Когда барыня ее в очередной раз «простила», она отказалась надеть чепец, признак дворовой «привилегированности» , и «сама не захотела снять свой платок», признак простой «мужички». Теперь она сама, как и Герасим, распорядилась собой. И ничего с нею барыня поделать не может: Агафья ведет себя тихо и смиренно. Ее «все в доме» стали уважать, хотя у русского человека, замечает Тургенев, уважение «заслужить трудно». Она теперь может не подчиниться барину и отказаться вести домашнее хозяйство Калитиных, а когда муж Марьи Дмитриевны за это «прикрикнул на нее: она низко поклонилась и вышла вон». «Низко поклонилась» — словно усмехнулась. «И вышла вон» — сколько в этом поступке человеческого достоинства!
Вот этому пониманию в себе свободного человека в условиях зависимости и выучила Агафья Лизу, рассказывая ей о том, «как жили святые… и царей не боялись, Христа исповедовали», и уча молиться.
Но Калитин, который понял Агафью, умер, и в доме появилась своевольная Марфа Тимофеевна; оказалось, Агафье снова могли унизительно указать на «ее место»; тогда она «отпросилась на богомолье и не вернулась. Ходили темные слухи, будто она удалилась в раскольничий скит». И когда Лиза ушла в монастырь, она, собственно, повторила поступок Агафьи, только на ином уровне.
Снова возникает любимая Тургеневым тема: духовное единение дворянина и крестьянина, их равенство в правах человека.
Однако следует обратить внимание на то, что Агафья не в богомолки-странницы ушла, а в Раскольничий скит. Вот что важно. Это означает отказ Агафьи от официальной, государственной религии, поддерживающей самодержавие и крепостное право, то есть несвободу человека . И, по Тургеневу, в данной ситуации поступок Агафьи — своеобразный духовно-нравственный протест против попрания человеческого достоинства.
Тургеневская Агафья — это уже выделившаяся из общего «хора» личность, индивидуальность. И уже это глухое, казалось бы, мимолетное упоминание о раскольничьем ските словно предупреждает читателя: для Тургенева вера Лизы имеет более глубокое философское значение, чем просто приверженность православной конфессии на бытовом уровне. У настоящего художника нет случайных деталей.
Значит, и эта деталь в повествовании об Агафье, открывшей Лизе мир веры, не случайна.

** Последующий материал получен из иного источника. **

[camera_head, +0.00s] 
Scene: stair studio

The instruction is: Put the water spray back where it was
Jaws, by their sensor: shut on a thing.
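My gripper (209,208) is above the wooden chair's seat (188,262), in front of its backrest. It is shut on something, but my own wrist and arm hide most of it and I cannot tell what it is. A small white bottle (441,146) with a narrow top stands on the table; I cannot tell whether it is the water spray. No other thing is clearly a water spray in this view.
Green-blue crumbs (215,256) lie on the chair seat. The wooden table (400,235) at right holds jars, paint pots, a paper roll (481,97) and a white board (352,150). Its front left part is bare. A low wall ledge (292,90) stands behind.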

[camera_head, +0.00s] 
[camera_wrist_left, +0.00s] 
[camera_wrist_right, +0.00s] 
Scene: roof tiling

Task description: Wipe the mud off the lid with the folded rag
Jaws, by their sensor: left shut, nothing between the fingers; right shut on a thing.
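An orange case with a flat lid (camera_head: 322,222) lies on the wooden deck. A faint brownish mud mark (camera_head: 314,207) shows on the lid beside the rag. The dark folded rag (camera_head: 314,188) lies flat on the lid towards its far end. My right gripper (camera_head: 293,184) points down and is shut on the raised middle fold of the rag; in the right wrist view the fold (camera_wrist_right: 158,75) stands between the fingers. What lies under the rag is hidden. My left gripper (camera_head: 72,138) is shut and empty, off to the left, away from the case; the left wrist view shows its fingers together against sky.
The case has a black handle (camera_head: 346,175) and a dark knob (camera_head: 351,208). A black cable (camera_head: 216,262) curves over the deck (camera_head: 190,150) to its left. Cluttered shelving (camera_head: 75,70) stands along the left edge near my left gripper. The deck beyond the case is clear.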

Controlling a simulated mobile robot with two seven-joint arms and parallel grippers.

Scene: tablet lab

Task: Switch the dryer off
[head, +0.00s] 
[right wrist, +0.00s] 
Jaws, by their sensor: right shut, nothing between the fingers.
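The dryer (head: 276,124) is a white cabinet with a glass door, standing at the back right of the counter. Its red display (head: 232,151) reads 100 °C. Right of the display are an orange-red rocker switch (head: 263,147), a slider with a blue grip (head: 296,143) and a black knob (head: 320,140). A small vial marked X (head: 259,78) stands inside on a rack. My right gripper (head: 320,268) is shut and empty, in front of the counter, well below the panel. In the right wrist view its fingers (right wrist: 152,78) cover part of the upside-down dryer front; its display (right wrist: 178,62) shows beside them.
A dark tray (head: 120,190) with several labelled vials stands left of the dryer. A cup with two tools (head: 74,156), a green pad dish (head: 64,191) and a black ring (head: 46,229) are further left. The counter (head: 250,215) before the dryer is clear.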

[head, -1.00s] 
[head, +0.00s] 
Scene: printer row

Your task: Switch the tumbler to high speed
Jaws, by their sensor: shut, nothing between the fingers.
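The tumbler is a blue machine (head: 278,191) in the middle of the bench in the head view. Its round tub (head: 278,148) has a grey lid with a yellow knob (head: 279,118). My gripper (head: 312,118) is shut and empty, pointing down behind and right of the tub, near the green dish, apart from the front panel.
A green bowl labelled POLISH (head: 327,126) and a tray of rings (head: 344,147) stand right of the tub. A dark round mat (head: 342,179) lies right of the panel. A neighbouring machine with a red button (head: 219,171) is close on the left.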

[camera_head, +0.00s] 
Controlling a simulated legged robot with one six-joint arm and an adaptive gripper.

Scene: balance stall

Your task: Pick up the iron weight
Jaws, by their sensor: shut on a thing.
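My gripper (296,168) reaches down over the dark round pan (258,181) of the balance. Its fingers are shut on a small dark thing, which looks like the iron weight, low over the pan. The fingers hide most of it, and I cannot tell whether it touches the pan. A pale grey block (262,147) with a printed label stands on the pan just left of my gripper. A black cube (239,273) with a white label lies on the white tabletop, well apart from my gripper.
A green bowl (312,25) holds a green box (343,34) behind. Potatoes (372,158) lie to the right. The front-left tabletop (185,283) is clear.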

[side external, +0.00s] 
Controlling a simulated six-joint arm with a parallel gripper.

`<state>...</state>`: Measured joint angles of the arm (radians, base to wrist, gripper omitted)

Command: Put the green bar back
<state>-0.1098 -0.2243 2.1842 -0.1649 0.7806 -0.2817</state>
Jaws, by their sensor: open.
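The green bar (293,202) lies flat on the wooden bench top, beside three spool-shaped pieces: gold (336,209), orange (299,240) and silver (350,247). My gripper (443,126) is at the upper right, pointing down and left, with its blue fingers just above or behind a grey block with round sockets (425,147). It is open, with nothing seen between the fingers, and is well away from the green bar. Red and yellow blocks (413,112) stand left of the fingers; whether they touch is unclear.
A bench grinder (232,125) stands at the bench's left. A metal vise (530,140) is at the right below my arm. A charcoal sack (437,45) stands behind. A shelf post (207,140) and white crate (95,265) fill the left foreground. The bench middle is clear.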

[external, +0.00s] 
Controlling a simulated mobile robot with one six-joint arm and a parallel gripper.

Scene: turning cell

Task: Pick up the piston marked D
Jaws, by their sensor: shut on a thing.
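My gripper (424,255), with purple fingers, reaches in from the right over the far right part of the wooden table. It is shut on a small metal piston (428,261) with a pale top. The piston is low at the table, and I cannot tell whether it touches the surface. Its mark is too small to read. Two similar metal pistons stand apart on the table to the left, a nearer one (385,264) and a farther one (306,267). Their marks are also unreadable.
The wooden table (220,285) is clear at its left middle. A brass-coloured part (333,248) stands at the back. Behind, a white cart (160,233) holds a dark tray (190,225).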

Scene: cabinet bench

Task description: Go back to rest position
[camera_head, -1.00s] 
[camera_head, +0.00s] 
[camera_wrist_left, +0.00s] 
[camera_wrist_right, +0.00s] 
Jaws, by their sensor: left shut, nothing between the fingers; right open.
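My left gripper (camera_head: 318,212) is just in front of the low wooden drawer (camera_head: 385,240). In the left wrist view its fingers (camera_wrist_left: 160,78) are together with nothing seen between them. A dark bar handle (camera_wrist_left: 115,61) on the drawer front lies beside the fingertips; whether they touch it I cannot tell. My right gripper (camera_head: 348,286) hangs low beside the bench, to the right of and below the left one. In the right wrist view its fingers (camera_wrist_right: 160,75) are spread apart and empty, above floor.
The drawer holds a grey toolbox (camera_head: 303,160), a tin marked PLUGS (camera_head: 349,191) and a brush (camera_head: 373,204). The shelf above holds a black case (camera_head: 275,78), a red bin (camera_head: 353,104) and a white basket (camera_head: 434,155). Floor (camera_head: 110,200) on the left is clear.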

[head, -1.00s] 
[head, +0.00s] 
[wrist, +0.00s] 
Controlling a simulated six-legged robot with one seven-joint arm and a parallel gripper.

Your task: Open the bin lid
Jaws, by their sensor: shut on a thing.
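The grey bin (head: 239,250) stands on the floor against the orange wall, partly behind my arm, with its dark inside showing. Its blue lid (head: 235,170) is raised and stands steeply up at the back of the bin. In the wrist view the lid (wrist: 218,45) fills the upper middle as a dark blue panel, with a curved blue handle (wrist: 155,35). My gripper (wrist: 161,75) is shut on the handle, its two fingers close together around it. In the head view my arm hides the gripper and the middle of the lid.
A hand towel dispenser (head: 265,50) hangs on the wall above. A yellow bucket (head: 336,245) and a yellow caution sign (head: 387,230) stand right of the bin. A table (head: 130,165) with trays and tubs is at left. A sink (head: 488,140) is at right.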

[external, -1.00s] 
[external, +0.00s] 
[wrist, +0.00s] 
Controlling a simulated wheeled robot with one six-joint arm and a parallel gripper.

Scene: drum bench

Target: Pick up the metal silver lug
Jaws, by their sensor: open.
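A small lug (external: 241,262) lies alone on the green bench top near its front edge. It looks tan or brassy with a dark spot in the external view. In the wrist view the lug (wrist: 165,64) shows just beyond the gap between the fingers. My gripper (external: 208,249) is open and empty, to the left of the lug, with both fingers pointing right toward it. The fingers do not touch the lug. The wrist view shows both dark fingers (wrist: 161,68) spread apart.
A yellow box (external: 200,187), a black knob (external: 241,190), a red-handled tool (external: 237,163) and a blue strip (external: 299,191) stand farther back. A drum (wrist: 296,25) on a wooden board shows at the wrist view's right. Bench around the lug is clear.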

Обычно почему-то не обращают внимания на то, что история всех идеологических революций в человеческом обществе и связанных с ними поисков нравственных идеалов на новом этапе общественного развития — это история «религиозных войн», будь то война в прямом смысле или борьба идеологических течений. Будь то лютеровская Реформация, или «смазанное», так и не создавшее серьезной идеологии и своего нравственного кодекса масонство, или, скажем, идеологическая система русского Серебряного века. Я уже не говорю об истории сектантства. Не вдаюсь в причины этого исторического феномена. Но совершенно очевидно, что образ Лизы несет в себе глубокую философскую мысль Тургенева, человека, никогда не считавшего себя правоверным христианином.
Эта мысль отталкивается от того, что, как справедливо заметил Д. Н. Овсянико-Куликовский, «религия вообще в высокой степени индивидуальна. Принадлежность двух лиц к одному и тому же вероисповеданию не означает еще, чтобы эти лица имели одну и ту же религию»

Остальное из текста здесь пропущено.